Your goal
Pick out all lines of the entries that include the word "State" and copy them.

-- begin --

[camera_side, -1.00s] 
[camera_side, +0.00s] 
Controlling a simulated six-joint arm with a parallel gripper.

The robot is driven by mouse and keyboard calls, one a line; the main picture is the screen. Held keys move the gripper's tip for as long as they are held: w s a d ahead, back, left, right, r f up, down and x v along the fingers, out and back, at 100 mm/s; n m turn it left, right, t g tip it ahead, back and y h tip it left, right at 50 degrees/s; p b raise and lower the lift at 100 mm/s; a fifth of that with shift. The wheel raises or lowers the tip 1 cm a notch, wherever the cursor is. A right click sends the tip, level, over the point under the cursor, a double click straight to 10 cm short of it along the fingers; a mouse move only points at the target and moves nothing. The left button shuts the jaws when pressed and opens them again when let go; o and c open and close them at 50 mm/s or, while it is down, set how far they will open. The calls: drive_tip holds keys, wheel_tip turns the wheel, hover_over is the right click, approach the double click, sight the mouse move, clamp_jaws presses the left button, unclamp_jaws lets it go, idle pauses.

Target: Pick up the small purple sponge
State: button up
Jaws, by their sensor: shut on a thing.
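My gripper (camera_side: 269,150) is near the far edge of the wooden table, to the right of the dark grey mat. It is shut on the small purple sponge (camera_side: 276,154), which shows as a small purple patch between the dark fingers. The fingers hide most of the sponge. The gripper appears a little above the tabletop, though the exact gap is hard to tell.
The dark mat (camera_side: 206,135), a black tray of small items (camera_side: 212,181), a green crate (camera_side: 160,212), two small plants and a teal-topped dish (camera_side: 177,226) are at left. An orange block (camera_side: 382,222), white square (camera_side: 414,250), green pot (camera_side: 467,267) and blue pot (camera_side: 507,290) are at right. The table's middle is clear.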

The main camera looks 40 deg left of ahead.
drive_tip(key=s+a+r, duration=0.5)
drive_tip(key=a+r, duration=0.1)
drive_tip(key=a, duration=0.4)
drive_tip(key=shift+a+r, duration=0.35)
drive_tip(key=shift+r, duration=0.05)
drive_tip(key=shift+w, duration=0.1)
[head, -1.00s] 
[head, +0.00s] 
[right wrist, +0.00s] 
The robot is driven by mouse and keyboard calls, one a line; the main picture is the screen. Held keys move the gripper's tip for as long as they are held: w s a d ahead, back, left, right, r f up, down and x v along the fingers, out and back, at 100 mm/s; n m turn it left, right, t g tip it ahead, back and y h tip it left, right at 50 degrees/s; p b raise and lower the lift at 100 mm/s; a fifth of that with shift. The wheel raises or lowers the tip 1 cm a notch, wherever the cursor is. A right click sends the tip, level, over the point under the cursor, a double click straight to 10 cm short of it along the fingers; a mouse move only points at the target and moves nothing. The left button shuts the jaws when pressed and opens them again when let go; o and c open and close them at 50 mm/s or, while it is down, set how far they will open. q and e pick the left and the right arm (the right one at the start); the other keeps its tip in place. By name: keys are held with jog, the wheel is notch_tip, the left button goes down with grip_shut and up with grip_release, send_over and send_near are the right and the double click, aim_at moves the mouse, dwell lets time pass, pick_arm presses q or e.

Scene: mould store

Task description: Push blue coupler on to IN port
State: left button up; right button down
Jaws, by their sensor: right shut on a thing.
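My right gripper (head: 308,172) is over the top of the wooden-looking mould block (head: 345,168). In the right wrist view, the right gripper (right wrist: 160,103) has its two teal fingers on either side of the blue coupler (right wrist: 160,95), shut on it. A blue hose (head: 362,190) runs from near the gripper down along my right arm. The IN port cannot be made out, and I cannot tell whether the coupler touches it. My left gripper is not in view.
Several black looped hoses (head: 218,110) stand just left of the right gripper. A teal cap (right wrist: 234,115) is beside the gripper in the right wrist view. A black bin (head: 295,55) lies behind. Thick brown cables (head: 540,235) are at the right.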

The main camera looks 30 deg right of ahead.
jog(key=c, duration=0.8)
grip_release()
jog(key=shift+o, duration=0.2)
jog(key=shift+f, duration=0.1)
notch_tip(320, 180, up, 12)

-- end --

Response
State: button up
State: left button up; right button down

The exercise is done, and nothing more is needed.